Architectes du libre, les fondateurs de TXP sont avant tout des chantres de la pratique : « On travaille dans la rue, on met au point des outils avec et pour la communauté. En ce moment, nous sommes impliqués auprès d’une association de voisins, dans un quartier du sud de Madrid, fortement touché par le chômage. On construit un jardin communautaire dans un parc » annonce Diego.

Recoins urbains délaissés et espaces publics à redéfinir sont autant de terrains de prédilection du TXP : « ça nous arrive souvent d’avoir affaire à un espace qui souffre de sa réputation, en prise aux trafics de drogue. Il suffit de quelques interventions simples pour que la communauté se réapproprie l’espace et réhabilite le lieu », à condition, évidemment, que la communauté s’implique.
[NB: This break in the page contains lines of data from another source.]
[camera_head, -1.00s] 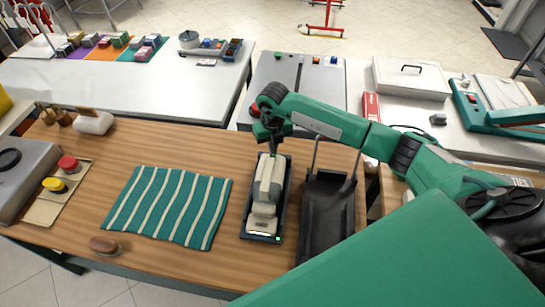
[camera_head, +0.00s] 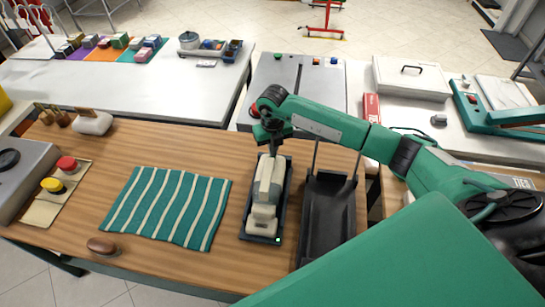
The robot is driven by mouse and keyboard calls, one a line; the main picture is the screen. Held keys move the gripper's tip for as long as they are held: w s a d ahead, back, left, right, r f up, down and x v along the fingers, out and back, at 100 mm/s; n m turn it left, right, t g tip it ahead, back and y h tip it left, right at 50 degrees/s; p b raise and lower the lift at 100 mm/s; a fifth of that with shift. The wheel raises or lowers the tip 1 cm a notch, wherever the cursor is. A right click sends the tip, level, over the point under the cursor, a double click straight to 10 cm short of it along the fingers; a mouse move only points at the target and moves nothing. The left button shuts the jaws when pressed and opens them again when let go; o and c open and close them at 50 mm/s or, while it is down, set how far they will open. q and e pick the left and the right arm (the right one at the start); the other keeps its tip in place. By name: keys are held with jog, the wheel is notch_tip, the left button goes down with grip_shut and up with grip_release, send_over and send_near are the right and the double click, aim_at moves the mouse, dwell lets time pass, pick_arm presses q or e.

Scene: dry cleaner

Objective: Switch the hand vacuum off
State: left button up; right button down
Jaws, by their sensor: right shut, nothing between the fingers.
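The hand vacuum (camera_head: 264,196) is cream and grey and lies in a dark tray (camera_head: 248,229) on the wooden table. A small green light shows at the tray's near right corner. No white strip shows lit at the vacuum's near end. My right gripper (camera_head: 273,150) is shut and empty, pointing down at the far end of the vacuum. Its tips are close over the vacuum; I cannot tell whether they touch. The vacuum's switch is not clear to see, and the gripper hides part of the far end. My left gripper is not in view.
A black open holder (camera_head: 327,225) stands just right of the tray. A green striped cloth (camera_head: 168,205) lies to the left, with a brown brush (camera_head: 101,246) near the front edge. A panel with red and yellow buttons (camera_head: 45,208) is at far left.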

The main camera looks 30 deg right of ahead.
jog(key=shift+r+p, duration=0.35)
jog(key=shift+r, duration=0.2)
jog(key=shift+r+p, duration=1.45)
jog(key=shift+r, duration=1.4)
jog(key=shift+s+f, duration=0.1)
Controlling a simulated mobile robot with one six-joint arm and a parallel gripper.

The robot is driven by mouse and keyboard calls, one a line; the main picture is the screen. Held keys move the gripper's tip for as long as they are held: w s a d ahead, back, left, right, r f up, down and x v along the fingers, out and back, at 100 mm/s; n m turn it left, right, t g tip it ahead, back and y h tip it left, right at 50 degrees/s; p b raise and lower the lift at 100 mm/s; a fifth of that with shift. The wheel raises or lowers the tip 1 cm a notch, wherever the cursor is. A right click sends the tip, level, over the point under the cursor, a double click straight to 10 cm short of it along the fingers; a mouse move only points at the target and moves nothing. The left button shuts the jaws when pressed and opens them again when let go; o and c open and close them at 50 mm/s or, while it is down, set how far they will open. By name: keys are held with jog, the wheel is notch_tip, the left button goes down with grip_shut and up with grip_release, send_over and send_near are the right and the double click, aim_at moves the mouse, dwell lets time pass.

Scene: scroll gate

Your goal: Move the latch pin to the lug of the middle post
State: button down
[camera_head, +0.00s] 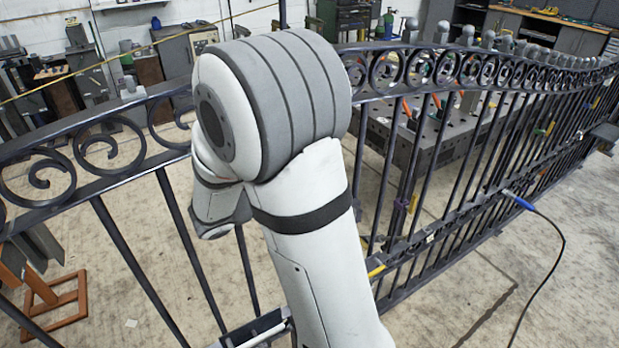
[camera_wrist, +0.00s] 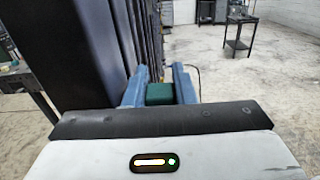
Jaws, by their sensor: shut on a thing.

Jon y tient. « C’est à la population concernée de décider de ce qu’elle veut, même si nous pouvons assister ses membres dans le processus de consultation et de décision. »

Pour pouvoir maintenir des interventions à la portée de tous, TXP a recours au recyclage : « On aime bien détourner des objets, notamment les « déchets » industriels, comme les conteneurs mais on n'est pas des intégristes de la palette, loin de là ! », s’amuse Jon. Le noyau dur de TXP (cinq membres) travaillent à plein temps sur les projets du collectif, en partie financés par les pouvoirs publics mais également par les revenus issus de formations. Le collectif qui comptait jusqu’à trente membres s’est professionnalisé, certains s’en sont allés.

Comme pour mieux consigner ces pratiques qui ont fait leur preuve, Todo por la Praxis vient de fonder un institut du DIY, le DIY Instituto. Ce laboratoire ouvert à tous, à l’instar des Fablab, devrait à l’avenir concentrer outils et techniques de co-construction. « Nous sommes encore en recherche d’un espace et d’un modèle économique. Nous aimerons nous affranchir des financements publics avec, par exemple, une souscription annuelle de 20 euros. »

En attendant, le DIY Instituto est hébergé au Matadero. Il ouvre ses portes au public, deux fois par semaine, lors d’ateliers de confection de mobilier urbain et de bureau DIY. En toute gratuité.